**TASK INSTRUCTIONS**
Each entry below should be reproduced character for character.
— Start —
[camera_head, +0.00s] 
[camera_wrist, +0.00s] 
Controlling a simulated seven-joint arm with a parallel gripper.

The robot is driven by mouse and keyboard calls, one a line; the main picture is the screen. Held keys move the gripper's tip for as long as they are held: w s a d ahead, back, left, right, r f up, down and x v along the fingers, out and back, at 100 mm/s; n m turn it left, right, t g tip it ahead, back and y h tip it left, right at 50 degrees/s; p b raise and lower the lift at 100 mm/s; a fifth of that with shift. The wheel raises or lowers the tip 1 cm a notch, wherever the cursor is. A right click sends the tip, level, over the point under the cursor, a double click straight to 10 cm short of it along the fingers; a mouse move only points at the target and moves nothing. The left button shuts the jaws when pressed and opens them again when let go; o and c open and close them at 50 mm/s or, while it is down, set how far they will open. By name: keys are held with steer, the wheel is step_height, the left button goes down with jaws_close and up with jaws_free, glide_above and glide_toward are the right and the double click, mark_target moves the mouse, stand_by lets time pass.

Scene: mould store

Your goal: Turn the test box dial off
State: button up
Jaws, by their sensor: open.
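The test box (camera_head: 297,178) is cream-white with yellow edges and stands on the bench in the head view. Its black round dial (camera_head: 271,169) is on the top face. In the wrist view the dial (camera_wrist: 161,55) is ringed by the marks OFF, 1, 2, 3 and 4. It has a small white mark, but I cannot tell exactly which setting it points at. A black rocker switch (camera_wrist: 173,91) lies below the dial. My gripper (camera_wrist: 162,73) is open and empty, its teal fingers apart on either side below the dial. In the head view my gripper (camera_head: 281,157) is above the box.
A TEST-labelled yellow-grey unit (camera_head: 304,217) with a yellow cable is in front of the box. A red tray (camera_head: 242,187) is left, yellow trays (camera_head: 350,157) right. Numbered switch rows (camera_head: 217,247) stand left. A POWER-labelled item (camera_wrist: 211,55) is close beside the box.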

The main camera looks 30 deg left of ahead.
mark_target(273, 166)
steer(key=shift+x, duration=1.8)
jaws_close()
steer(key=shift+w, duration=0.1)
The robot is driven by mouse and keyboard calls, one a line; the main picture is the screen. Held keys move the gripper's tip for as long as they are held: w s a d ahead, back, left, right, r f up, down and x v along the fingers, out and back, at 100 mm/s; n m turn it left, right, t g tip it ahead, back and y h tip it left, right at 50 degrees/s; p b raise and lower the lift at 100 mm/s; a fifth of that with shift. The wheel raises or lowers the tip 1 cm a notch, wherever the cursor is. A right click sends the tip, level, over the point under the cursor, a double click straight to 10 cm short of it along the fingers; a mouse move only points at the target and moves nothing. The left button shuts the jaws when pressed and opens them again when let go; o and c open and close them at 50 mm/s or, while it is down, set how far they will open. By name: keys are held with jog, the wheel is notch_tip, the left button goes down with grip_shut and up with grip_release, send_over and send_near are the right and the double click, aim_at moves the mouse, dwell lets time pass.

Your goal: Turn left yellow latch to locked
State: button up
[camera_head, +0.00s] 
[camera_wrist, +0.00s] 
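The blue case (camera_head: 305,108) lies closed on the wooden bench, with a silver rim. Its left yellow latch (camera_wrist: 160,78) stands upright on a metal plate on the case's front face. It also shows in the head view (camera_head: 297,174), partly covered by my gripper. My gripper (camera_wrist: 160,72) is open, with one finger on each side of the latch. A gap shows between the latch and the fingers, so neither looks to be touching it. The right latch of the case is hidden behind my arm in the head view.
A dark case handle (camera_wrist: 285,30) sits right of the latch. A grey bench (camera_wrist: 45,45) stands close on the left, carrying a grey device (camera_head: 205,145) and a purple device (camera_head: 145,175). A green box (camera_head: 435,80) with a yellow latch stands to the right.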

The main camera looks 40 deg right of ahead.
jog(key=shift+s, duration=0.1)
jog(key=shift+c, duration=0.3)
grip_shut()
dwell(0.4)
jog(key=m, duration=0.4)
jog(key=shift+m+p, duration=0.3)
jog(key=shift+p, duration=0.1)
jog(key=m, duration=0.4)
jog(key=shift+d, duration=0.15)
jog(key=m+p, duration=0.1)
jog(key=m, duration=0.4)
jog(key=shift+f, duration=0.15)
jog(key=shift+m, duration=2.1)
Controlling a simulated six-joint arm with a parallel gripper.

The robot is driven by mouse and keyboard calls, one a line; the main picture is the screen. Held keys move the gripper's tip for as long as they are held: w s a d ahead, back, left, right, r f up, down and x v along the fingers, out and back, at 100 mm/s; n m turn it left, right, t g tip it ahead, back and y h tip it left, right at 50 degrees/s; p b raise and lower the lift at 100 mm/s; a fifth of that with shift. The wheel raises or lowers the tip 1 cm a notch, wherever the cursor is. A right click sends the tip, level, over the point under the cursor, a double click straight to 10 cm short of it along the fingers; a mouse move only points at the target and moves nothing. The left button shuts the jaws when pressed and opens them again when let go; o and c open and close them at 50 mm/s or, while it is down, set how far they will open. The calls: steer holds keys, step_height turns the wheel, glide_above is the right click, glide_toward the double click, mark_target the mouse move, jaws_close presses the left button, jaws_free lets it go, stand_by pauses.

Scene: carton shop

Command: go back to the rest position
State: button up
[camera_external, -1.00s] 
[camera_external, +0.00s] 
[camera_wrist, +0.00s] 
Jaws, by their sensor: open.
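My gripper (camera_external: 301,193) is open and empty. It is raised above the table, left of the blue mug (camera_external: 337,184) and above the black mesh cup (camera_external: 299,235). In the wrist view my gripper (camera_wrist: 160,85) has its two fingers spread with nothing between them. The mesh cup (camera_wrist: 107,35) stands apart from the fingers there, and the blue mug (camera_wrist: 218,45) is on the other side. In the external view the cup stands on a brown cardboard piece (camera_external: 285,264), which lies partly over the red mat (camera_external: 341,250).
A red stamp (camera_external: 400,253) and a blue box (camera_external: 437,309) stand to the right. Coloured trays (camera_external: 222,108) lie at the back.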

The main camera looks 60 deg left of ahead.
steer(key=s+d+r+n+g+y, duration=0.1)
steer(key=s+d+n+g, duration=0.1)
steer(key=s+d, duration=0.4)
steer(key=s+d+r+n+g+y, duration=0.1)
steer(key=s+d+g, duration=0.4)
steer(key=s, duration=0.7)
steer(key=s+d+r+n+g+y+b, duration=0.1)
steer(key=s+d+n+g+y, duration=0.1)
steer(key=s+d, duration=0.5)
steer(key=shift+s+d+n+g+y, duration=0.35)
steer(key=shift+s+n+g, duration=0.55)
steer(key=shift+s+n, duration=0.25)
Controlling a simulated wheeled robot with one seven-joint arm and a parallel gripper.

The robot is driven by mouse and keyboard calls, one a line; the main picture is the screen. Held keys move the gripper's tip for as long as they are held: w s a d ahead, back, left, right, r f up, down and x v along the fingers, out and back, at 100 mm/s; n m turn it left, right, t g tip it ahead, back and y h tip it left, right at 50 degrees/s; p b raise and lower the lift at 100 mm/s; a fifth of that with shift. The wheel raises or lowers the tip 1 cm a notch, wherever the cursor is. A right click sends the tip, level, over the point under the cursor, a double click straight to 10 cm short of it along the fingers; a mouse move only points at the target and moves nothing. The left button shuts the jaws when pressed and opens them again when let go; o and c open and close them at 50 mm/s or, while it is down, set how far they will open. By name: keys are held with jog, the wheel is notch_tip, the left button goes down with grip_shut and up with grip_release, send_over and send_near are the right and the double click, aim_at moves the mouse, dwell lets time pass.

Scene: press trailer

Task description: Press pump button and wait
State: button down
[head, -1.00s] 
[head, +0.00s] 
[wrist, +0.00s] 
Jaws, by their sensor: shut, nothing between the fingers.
— End —
**TASK ANSWER**
[camera_head, +0.00s] 
[camera_wrist, +0.00s] 
Controlling a simulated seven-joint arm with a parallel gripper.

The robot is driven by mouse and keyboard calls, one a line; the main picture is the screen. Held keys move the gripper's tip for as long as they are held: w s a d ahead, back, left, right, r f up, down and x v along the fingers, out and back, at 100 mm/s; n m turn it left, right, t g tip it ahead, back and y h tip it left, right at 50 degrees/s; p b raise and lower the lift at 100 mm/s; a fifth of that with shift. The wheel raises or lowers the tip 1 cm a notch, wherever the cursor is. A right click sends the tip, level, over the point under the cursor, a double click straight to 10 cm short of it along the fingers; a mouse move only points at the target and moves nothing. The left button shuts the jaws when pressed and opens them again when let go; o and c open and close them at 50 mm/s or, while it is down, set how far they will open. By name: keys are held with steer, the wheel is step_height, the left button goes down with jaws_close and up with jaws_free, glide_above and glide_toward are the right and the double click, mark_target moves the mouse, stand_by lets time pass.

Scene: mould store

Your goal: Turn the test box dial off
State: button up
Jaws, by their sensor: open.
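The test box (camera_head: 297,178) is cream-white with yellow edges and stands on the bench in the head view. Its black round dial (camera_head: 271,169) is on the top face. In the wrist view the dial (camera_wrist: 161,55) is ringed by the marks OFF, 1, 2, 3 and 4. It has a small white mark, but I cannot tell exactly which setting it points at. A black rocker switch (camera_wrist: 173,91) lies below the dial. My gripper (camera_wrist: 162,73) is open and empty, its teal fingers apart on either side below the dial. In the head view my gripper (camera_head: 281,157) is above the box.
A TEST-labelled yellow-grey unit (camera_head: 304,217) with a yellow cable is in front of the box. A red tray (camera_head: 242,187) is left, yellow trays (camera_head: 350,157) right. Numbered switch rows (camera_head: 217,247) stand left. A POWER-labelled item (camera_wrist: 211,55) is close beside the box.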

The main camera looks 30 deg left of ahead.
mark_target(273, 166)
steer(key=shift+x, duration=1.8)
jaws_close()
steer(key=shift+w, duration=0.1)
The robot is driven by mouse and keyboard calls, one a line; the main picture is the screen. Held keys move the gripper's tip for as long as they are held: w s a d ahead, back, left, right, r f up, down and x v along the fingers, out and back, at 100 mm/s; n m turn it left, right, t g tip it ahead, back and y h tip it left, right at 50 degrees/s; p b raise and lower the lift at 100 mm/s; a fifth of that with shift. The wheel raises or lowers the tip 1 cm a notch, wherever the cursor is. A right click sends the tip, level, over the point under the cursor, a double click straight to 10 cm short of it along the fingers; a mouse move only points at the target and moves nothing. The left button shuts the jaws when pressed and opens them again when let go; o and c open and close them at 50 mm/s or, while it is down, set how far they will open. By name: keys are held with jog, the wheel is notch_tip, the left button goes down with grip_shut and up with grip_release, send_over and send_near are the right and the double click, aim_at moves the mouse, dwell lets time pass.

Your goal: Turn left yellow latch to locked
State: button up
[camera_head, +0.00s] 
[camera_wrist, +0.00s] 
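The blue case (camera_head: 305,108) lies closed on the wooden bench, with a silver rim. Its left yellow latch (camera_wrist: 160,78) stands upright on a metal plate on the case's front face. It also shows in the head view (camera_head: 297,174), partly covered by my gripper. My gripper (camera_wrist: 160,72) is open, with one finger on each side of the latch. A gap shows between the latch and the fingers, so neither looks to be touching it. The right latch of the case is hidden behind my arm in the head view.
A dark case handle (camera_wrist: 285,30) sits right of the latch. A grey bench (camera_wrist: 45,45) stands close on the left, carrying a grey device (camera_head: 205,145) and a purple device (camera_head: 145,175). A green box (camera_head: 435,80) with a yellow latch stands to the right.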

The main camera looks 40 deg right of ahead.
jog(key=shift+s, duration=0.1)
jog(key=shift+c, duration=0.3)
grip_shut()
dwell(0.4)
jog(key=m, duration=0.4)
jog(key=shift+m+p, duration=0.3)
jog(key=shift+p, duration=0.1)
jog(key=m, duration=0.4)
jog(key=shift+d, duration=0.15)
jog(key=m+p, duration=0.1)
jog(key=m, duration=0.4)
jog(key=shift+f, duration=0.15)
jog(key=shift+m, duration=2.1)
Controlling a simulated six-joint arm with a parallel gripper.

The robot is driven by mouse and keyboard calls, one a line; the main picture is the screen. Held keys move the gripper's tip for as long as they are held: w s a d ahead, back, left, right, r f up, down and x v along the fingers, out and back, at 100 mm/s; n m turn it left, right, t g tip it ahead, back and y h tip it left, right at 50 degrees/s; p b raise and lower the lift at 100 mm/s; a fifth of that with shift. The wheel raises or lowers the tip 1 cm a notch, wherever the cursor is. A right click sends the tip, level, over the point under the cursor, a double click straight to 10 cm short of it along the fingers; a mouse move only points at the target and moves nothing. The left button shuts the jaws when pressed and opens them again when let go; o and c open and close them at 50 mm/s or, while it is down, set how far they will open. The calls: steer holds keys, step_height turns the wheel, glide_above is the right click, glide_toward the double click, mark_target the mouse move, jaws_close presses the left button, jaws_free lets it go, stand_by pauses.

Scene: carton shop

Command: go back to the rest position
State: button up
[camera_external, -1.00s] 
[camera_external, +0.00s] 
[camera_wrist, +0.00s] 
Jaws, by their sensor: open.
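My gripper (camera_external: 301,193) is open and empty. It is raised above the table, left of the blue mug (camera_external: 337,184) and above the black mesh cup (camera_external: 299,235). In the wrist view my gripper (camera_wrist: 160,85) has its two fingers spread with nothing between them. The mesh cup (camera_wrist: 107,35) stands apart from the fingers there, and the blue mug (camera_wrist: 218,45) is on the other side. In the external view the cup stands on a brown cardboard piece (camera_external: 285,264), which lies partly over the red mat (camera_external: 341,250).
A red stamp (camera_external: 400,253) and a blue box (camera_external: 437,309) stand to the right. Coloured trays (camera_external: 222,108) lie at the back.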

The main camera looks 60 deg left of ahead.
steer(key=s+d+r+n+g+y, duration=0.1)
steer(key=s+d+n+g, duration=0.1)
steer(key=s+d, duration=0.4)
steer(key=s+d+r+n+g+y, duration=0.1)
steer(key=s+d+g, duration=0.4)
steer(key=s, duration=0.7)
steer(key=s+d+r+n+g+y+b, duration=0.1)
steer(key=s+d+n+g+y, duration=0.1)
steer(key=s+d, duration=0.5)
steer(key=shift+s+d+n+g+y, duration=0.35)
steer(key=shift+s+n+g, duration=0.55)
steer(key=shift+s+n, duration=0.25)
Controlling a simulated wheeled robot with one seven-joint arm and a parallel gripper.

The robot is driven by mouse and keyboard calls, one a line; the main picture is the screen. Held keys move the gripper's tip for as long as they are held: w s a d ahead, back, left, right, r f up, down and x v along the fingers, out and back, at 100 mm/s; n m turn it left, right, t g tip it ahead, back and y h tip it left, right at 50 degrees/s; p b raise and lower the lift at 100 mm/s; a fifth of that with shift. The wheel raises or lowers the tip 1 cm a notch, wherever the cursor is. A right click sends the tip, level, over the point under the cursor, a double click straight to 10 cm short of it along the fingers; a mouse move only points at the target and moves nothing. The left button shuts the jaws when pressed and opens them again when let go; o and c open and close them at 50 mm/s or, while it is down, set how far they will open. By name: keys are held with jog, the wheel is notch_tip, the left button goes down with grip_shut and up with grip_release, send_over and send_near are the right and the double click, aim_at moves the mouse, dwell lets time pass.

Scene: press trailer

Task description: Press pump button and wait
State: button down
[head, -1.00s] 
[head, +0.00s] 
[wrist, +0.00s] 
Jaws, by their sensor: shut, nothing between the fingers.

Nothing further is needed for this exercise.